写在开头的话:在学习《机器学习实战》的过程中发现书中很多代码并没有注释,这对新入门的同学是一个挑战,特此贴出我对代码做出的注释,仅供参考,欢迎指正。
1、将CART算法用于回归
#coding:gbk
from numpy import *
#作用:从文件导入数据
#输入:文件名
#输出:数据矩阵
def loadDataSet(fileName):
dataMat = []
fr = open(fileName)
for line in fr.readlines():
curLine = line. strip().split('\t')
fltLine = map(float, curLine)#将每行映射成浮点数
dataMat.append(fltLine)
return dataMat
# 作用:从文件导入数据
# 输入:数据矩阵,待切分特征值,阈值
# 输出:切分后的数据集
def binSplitDataSet(dataSet, feature, value):
# 书中最后有[0],练习发现只会返回1*n矩阵,因此删掉
mat0 = dataSet[nonzero(dataSet[:, feature] > value)[0], :]# nonzero()返回的是列表的下标值
mat1 = dataSet[nonzero(dataSet[:, feature] <= value)[0], :]
return mat0, mat1
# 作用:目标变量的均值
# 输入:数据集
# 输出:目标变量的均值
def regLeaf(dataSet):
return mean(dataSet[:, -1])
# 作用:目标变量的总方差
# 输入:数据集
# 输出:目标变量的总方差
def regErr(dataSet):
return var(dataSet[:, -1]) * shape(dataSet)[0]#均方差乘以数据集中样本的个数,得总方差
# 作用:找到数据的最佳二元切分方式
# 输入:数据集,建立叶节点的函数,误差计算函数,包含树构建所需其他参数的元组
# 输出:最佳切分特征和特征值
def chooseBestSplit(dataSet, leafType = regLeaf, errType = regErr, ops = (1, 4)):
tolS = ops[0]#容许的误差下降值
tolN = ops[1]#切分的最少样本数
#如果所有值都相等则退出
if len(set(dataSet[:, -1].T.tolist()[0])) == 1:
return None, leafType(dataSet)
m, n = shape(dataSet)#数据集的行数和列数
S = errType(dataSet)#数据集的总方差
bestS = inf
bestIndex = 0
bestValue = 0
for featIndex in range(n-1):#最后一列为y值
#书中代码有错,需改成如下形式,转置后转换为列表
for splitVal in set(dataSet[:, featIndex].T.tolist()[0]):#对每个特征的特征值
mat0, mat1 = binSplitDataSet(dataSet, featIndex, splitVal)
# 有切分的数据集太小,跳过该种切分方式
if (shape(mat0)[0] < tolN) or (shape(mat1)[0] < tolN):
continue
#切分后的总方差
newS = errType(mat0) + errType(mat1)
if newS < bestS:
bestIndex = featIndex
bestValue = splitVal
bestS = newS
#如果误差不大则退出
if (S - bestS) < tolS:
return None, leafType(dataSet)
mat0, mat1 = binSplitDataSet(dataSet, bestIndex, bestValue)
#如果切分出的数据集很小则退出
if (shape(mat0)[0] < tolN) or (shape(mat1)[0] < tolN):
return None, leafType(dataSet)
return bestIndex, bestValue
#作用:创建树
#输入:数据集,建立叶节点的函数,误差计算函数,包含树构建所需其他参数的元组
#输出:树
def createTree(dataSet, leafType = regLeaf, errType = regErr, ops = (1, 4)):
feat, val = chooseBestSplit(dataSet, leafType, errType, ops)
if feat == None:
return val
retTree = {}
retTree['spInd'] = feat
retTree['spVal'] = val
lSet, rSet = binSplitDataSet(dataSet, feat, val)

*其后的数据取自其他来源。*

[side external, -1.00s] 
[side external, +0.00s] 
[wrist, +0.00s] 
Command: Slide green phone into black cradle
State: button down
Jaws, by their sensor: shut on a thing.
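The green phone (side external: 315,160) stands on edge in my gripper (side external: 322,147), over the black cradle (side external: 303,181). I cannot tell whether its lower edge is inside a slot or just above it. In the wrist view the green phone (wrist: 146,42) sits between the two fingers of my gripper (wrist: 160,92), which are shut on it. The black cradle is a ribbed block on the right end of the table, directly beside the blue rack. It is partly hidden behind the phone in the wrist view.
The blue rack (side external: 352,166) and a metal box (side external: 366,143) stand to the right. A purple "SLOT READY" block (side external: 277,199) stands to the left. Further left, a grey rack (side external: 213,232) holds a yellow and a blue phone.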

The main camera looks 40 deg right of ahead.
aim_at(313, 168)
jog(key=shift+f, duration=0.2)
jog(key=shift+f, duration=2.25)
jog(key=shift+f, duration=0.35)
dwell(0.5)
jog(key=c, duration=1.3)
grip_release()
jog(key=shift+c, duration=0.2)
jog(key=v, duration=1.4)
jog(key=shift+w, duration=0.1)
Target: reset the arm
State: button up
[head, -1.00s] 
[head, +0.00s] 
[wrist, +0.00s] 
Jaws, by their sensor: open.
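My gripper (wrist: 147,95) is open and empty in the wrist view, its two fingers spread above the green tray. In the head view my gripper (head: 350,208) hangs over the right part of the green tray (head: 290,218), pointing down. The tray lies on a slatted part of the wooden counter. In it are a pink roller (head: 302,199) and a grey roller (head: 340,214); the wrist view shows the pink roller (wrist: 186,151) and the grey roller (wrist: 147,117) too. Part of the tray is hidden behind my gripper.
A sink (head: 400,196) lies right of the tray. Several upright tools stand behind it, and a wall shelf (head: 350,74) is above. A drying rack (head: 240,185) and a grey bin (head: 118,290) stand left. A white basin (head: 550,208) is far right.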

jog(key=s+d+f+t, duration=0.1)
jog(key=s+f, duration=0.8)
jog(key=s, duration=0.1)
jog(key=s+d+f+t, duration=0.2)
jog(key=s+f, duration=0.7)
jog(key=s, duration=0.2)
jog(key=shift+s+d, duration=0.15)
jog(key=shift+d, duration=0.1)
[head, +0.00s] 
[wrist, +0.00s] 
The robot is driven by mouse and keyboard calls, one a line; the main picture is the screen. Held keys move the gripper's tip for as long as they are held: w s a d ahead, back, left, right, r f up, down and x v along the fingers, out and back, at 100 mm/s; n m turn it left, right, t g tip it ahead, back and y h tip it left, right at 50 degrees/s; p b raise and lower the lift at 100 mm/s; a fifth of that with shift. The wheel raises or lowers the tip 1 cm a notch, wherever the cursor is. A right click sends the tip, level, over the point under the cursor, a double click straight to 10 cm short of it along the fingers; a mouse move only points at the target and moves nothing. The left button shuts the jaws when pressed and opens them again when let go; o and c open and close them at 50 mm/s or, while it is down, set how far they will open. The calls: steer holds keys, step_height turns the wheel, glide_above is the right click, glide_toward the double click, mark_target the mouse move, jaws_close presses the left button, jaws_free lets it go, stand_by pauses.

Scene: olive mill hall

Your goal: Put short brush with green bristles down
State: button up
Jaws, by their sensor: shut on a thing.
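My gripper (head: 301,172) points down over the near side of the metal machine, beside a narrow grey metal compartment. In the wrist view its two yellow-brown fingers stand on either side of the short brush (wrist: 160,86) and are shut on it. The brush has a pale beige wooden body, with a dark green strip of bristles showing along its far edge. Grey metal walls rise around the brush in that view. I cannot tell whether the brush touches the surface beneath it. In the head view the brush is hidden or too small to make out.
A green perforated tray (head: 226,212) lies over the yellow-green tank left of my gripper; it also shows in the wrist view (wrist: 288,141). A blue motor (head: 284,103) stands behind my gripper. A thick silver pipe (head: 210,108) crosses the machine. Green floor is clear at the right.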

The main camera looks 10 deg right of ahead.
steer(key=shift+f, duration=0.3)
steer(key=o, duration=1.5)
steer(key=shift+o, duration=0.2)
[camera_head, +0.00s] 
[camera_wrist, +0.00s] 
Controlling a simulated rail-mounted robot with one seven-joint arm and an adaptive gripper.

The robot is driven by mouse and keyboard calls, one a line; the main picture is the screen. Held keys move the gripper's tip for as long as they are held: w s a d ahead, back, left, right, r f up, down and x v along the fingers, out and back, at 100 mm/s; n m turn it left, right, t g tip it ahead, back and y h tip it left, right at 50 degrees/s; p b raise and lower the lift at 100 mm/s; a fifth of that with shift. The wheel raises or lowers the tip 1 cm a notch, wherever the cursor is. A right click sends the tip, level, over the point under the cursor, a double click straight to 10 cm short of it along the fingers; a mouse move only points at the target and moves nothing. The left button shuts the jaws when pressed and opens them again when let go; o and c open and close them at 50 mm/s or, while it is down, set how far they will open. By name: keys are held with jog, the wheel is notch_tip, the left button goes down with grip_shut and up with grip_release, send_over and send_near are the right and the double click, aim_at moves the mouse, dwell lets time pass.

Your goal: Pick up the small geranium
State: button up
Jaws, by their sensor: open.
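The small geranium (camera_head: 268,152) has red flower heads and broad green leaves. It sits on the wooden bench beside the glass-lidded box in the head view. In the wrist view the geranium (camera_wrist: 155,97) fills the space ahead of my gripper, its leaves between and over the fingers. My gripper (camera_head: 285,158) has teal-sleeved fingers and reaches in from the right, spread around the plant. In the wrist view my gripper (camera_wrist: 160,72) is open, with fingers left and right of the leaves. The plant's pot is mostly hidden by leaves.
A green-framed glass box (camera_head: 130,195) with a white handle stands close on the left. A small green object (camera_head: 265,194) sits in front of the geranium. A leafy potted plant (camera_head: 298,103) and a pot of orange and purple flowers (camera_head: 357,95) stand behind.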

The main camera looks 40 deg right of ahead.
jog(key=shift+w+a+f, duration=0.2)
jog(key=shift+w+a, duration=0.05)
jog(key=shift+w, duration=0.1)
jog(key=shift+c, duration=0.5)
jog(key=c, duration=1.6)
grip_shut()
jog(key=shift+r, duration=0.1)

retTree['left'] = createTree(lSet, leafType, errType, ops)
retTree['right'] = createTree(rSet, leafType, errType, ops)
return retTree
#作用:测试输入变量是否是一棵树
#输入:输入变量
#输出:布尔类型的结果,是一棵树则返回True
def isTree(obj):
return (type(obj).__name__ == 'dict')#如果是一棵树,则类型为'dict'即字典
#作用:得到树的平均值
#输入:树
#输出:数的平均值
def getMean(tree):
if isTree(tree['right']):
tree['right'] = getMean(tree['right'])
if isTree(tree['left']):
tree['left'] = getMean(tree['left'])
#如果左子树和右子树的样例个数不相等,意义是什么?
return (tree['left'] + tree['right']) / 2.0
#作用:剪枝
#输入:待剪枝的树,剪枝所需的测试数据
#输出:剪好的树
def prune(tree, testData):
if shape(testData)[0] == 0:#确认测试集是否为空
return getMean(tree)
#如果两个分支有一个是子树,则对测试数据进行划分
if (isTree(tree['right']) or isTree(tree['left'])):
lSet, rSet = binSplitDataSet(testData, tree['spInd'], tree['spVal'])
# 对左子树进行剪枝
if isTree(tree['left']):
tree['left'] = prune(tree['left'], lSet)
# 对右子树进行剪枝
if isTree(tree['right']):
tree['right'] = prune(tree['right'], rSet)
#两个分支都不是子树
if not isTree(tree['left']) and not isTree(tree['right']):
lSet, rSet = binSplitDataSet(testData, tree['spInd'], tree['spVal'])
#没有合并的误差
errorNoMerge = sum(power(lSet[:, -1] - tree['left'], 2)) + \
sum(power(rSet[:, -1] - tree['right'], 2))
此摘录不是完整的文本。